[PROBLEM TO WORK ON]: In the listing below, please print the line that contains "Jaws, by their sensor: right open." and every line that follows it, exactly.

[STORED DATA]:
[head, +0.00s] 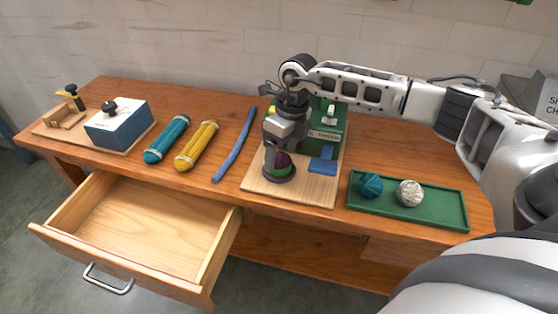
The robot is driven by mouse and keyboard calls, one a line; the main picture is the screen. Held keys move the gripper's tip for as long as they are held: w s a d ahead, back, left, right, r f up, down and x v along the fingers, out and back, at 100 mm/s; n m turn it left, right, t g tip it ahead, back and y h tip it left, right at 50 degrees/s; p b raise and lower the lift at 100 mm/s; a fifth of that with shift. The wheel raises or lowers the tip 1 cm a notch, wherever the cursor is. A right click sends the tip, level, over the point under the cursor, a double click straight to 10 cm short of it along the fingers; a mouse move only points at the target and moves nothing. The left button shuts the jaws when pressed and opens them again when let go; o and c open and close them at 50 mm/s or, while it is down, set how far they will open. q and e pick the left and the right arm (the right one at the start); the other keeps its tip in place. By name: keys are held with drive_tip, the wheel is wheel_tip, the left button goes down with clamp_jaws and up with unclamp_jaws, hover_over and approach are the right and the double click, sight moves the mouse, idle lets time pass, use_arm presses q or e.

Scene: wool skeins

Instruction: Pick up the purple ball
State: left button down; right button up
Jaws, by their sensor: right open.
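The purple ball (283,161) sits low on a dark round base (279,176) with a green part beside it, on the light wooden board of the green device. My right gripper (276,158) points down from above and is open, with its fingers around or right beside the ball. The fingers hide part of the ball, and I cannot tell whether they touch it. My left gripper is not in the head view.
An empty drawer (140,228) stands open in front.

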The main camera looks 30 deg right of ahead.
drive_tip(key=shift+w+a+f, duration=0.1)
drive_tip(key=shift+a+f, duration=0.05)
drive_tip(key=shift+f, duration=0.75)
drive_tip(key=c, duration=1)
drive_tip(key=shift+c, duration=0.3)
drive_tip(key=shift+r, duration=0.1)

[ANSWER TO THIS TASK]:
Jaws, by their sensor: right open.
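The purple ball (283,161) sits low on a dark round base (279,176) with a green part beside it, on the light wooden board of the green device. My right gripper (276,158) points down from above and is open, with its fingers around or right beside the ball. The fingers hide part of the ball, and I cannot tell whether they touch it. My left gripper is not in the head view.
An empty drawer (140,228) stands open in front.

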The main camera looks 30 deg right of ahead.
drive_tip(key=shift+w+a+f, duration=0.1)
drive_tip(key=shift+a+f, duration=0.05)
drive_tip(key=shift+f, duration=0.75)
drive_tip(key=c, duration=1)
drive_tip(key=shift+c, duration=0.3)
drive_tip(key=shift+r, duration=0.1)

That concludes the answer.